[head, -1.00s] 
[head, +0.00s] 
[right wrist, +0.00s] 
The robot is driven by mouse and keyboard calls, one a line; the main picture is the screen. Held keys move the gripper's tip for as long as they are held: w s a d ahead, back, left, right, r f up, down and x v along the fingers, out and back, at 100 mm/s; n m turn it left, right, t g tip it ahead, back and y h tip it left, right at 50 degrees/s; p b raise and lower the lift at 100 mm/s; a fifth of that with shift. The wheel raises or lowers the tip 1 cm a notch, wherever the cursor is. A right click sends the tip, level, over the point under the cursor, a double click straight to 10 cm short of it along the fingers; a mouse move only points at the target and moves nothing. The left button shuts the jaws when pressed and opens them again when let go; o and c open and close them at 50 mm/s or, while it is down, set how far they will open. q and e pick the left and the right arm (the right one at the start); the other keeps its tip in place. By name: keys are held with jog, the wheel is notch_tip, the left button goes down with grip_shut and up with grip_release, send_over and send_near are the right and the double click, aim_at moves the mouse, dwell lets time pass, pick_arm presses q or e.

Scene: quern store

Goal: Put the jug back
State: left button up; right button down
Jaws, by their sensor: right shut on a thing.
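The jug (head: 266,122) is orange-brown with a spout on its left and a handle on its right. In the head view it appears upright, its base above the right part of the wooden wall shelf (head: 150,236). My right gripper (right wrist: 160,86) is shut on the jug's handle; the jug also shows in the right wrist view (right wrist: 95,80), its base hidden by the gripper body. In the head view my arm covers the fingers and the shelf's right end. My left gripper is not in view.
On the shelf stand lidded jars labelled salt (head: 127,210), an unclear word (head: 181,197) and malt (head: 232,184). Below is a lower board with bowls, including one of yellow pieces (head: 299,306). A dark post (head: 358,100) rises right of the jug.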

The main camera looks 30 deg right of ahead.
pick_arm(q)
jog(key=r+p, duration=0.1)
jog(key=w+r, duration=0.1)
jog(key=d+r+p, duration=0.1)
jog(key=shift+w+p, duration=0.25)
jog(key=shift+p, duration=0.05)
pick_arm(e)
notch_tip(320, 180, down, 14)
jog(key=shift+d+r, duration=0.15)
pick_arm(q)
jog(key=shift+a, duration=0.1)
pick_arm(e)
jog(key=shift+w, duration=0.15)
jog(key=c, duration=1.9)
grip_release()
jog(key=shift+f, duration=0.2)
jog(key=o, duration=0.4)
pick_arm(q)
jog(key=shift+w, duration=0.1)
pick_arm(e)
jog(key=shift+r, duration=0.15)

################

▶ Exercise
Print the material once more, exactly.

▶ Answer to the problem
[head, -1.00s] 
[head, +0.00s] 
[right wrist, +0.00s] 
The robot is driven by mouse and keyboard calls, one a line; the main picture is the screen. Held keys move the gripper's tip for as long as they are held: w s a d ahead, back, left, right, r f up, down and x v along the fingers, out and back, at 100 mm/s; n m turn it left, right, t g tip it ahead, back and y h tip it left, right at 50 degrees/s; p b raise and lower the lift at 100 mm/s; a fifth of that with shift. The wheel raises or lowers the tip 1 cm a notch, wherever the cursor is. A right click sends the tip, level, over the point under the cursor, a double click straight to 10 cm short of it along the fingers; a mouse move only points at the target and moves nothing. The left button shuts the jaws when pressed and opens them again when let go; o and c open and close them at 50 mm/s or, while it is down, set how far they will open. q and e pick the left and the right arm (the right one at the start); the other keeps its tip in place. By name: keys are held with jog, the wheel is notch_tip, the left button goes down with grip_shut and up with grip_release, send_over and send_near are the right and the double click, aim_at moves the mouse, dwell lets time pass, pick_arm presses q or e.

Scene: quern store

Goal: Put the jug back
State: left button up; right button down
Jaws, by their sensor: right shut on a thing.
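The jug (head: 266,122) is orange-brown with a spout on its left and a handle on its right. In the head view it appears upright, its base above the right part of the wooden wall shelf (head: 150,236). My right gripper (right wrist: 160,86) is shut on the jug's handle; the jug also shows in the right wrist view (right wrist: 95,80), its base hidden by the gripper body. In the head view my arm covers the fingers and the shelf's right end. My left gripper is not in view.
On the shelf stand lidded jars labelled salt (head: 127,210), an unclear word (head: 181,197) and malt (head: 232,184). Below is a lower board with bowls, including one of yellow pieces (head: 299,306). A dark post (head: 358,100) rises right of the jug.

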The main camera looks 30 deg right of ahead.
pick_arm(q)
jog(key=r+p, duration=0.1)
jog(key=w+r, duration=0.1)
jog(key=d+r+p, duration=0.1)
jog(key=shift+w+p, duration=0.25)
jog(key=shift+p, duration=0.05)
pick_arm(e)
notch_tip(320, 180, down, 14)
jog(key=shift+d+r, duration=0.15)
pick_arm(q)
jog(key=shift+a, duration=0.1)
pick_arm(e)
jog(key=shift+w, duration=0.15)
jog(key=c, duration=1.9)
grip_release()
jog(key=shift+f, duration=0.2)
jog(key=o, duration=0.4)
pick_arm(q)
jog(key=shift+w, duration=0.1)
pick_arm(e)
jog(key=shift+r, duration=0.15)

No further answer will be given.